Che genere di film le piacerebbe musicare?

Ho fatto tantissime esperienze e mi sono piaciute tutte. Dieci anni fa ho musicato anche un cortometraggio muto degli anni 30 di Charles Bowers per la Cineteca di Bologna. Essendo muto era molto comico, ma a momenti anche drammatico. È stata un’esperienza fantastica. Io trovo che tutti gli aspetti, da quello ironico fino a quello più tragico e drammatico, siano dei colori degni di essere accompagnati e sottolineati dalla musica: ecco perché per il momento non ho una preferenza di genere. In futuro, con più esperienze sul campo, magari mi innamorerò di più di un settore specifico.

Al cinema cosa predilige?

Mi piace molto il genere biografico, soprattutto quando riguarda la vita dei miei colleghi musicisti, però mi piacciono anche i film che parlano di viaggi, di storia e certe volte anche i film drammatici. Amo molto anche i film comici. Mi sento libero da questo punto di vista, non ho dei pregiudizi come non ne ho nella musica. Ho un approccio abbastanza multiforme e aperto alle esperienze e alle contaminazioni.

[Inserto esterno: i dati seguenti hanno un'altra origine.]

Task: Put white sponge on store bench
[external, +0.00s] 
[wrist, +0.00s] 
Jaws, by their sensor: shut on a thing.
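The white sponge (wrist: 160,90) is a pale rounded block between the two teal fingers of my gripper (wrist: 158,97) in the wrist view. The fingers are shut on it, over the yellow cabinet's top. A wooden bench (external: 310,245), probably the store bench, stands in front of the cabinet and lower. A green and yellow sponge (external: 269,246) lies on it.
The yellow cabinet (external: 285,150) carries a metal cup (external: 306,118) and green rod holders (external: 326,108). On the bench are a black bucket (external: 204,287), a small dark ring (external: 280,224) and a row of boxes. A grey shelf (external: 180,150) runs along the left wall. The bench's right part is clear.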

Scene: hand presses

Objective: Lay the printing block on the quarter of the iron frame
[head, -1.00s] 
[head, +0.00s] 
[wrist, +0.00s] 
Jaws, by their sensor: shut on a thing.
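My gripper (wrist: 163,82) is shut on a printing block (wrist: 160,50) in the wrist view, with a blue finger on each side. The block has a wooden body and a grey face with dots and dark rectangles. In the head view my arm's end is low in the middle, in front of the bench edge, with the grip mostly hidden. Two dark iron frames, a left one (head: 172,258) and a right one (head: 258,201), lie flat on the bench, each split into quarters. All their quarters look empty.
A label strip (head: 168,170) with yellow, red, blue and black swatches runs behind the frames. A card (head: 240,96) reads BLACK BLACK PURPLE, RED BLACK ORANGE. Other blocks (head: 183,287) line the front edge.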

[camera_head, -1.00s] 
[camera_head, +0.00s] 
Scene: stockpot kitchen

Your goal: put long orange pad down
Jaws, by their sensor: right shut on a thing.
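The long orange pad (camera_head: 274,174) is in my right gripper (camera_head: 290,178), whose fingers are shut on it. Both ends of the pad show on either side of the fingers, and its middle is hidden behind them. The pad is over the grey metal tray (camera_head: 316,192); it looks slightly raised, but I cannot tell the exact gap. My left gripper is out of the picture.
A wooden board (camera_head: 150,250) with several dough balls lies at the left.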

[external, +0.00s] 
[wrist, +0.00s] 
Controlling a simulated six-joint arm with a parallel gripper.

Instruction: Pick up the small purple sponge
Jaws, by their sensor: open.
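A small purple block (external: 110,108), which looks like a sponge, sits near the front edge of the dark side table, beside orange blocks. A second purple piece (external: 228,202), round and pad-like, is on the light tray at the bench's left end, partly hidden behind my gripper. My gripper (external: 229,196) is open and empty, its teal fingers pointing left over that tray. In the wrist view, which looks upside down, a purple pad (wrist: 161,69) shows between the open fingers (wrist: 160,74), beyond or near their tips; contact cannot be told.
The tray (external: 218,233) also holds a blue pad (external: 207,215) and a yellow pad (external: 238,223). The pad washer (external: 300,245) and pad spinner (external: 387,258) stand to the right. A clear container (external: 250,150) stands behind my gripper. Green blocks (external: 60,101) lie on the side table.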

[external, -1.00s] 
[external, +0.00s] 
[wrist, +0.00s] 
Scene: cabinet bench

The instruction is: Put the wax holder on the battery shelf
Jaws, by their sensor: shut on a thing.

È da poco uscito il suo nuovo album, Dreams. I sogni per lei sono importanti?

Si chiama Dreams al plurale proprio per questa coesistenza di tante sfaccettature. L’album è dedicato ai sogni perché io vedo il sogno come un’importante dimensione di trascendenza per potersi ristabilire e riprendere il proprio contatto nella dimensione presente in modo da renderla ancora più consistente. È un’ode all’essere vivi e presenti in quello che veramente esiste. Un inno a tutti i pensieri e i sogni più belli che possiamo avere, possano essere sogni nel cassetto, sogni guaritori, sogni premonitori, sogni ad occhi aperti, e perché no, anche sogni sociali, come quello di Martin Luther King.

Tra poco attraverserà l’Italia per farlo sentire live, cosa dobbiamo aspettarci? 

Si chiama Dreams Tour. Cominceremo il 2 novembre dall’Auditorium Santa Chiara di Crema e poi sarà in scena nei principali teatri italiani: dal teatro Carcano di Milano il 5 novembre al Brancaccio di Roma il 22 di novembre, in mezzo Torino, Trento, Firenze, Bologna.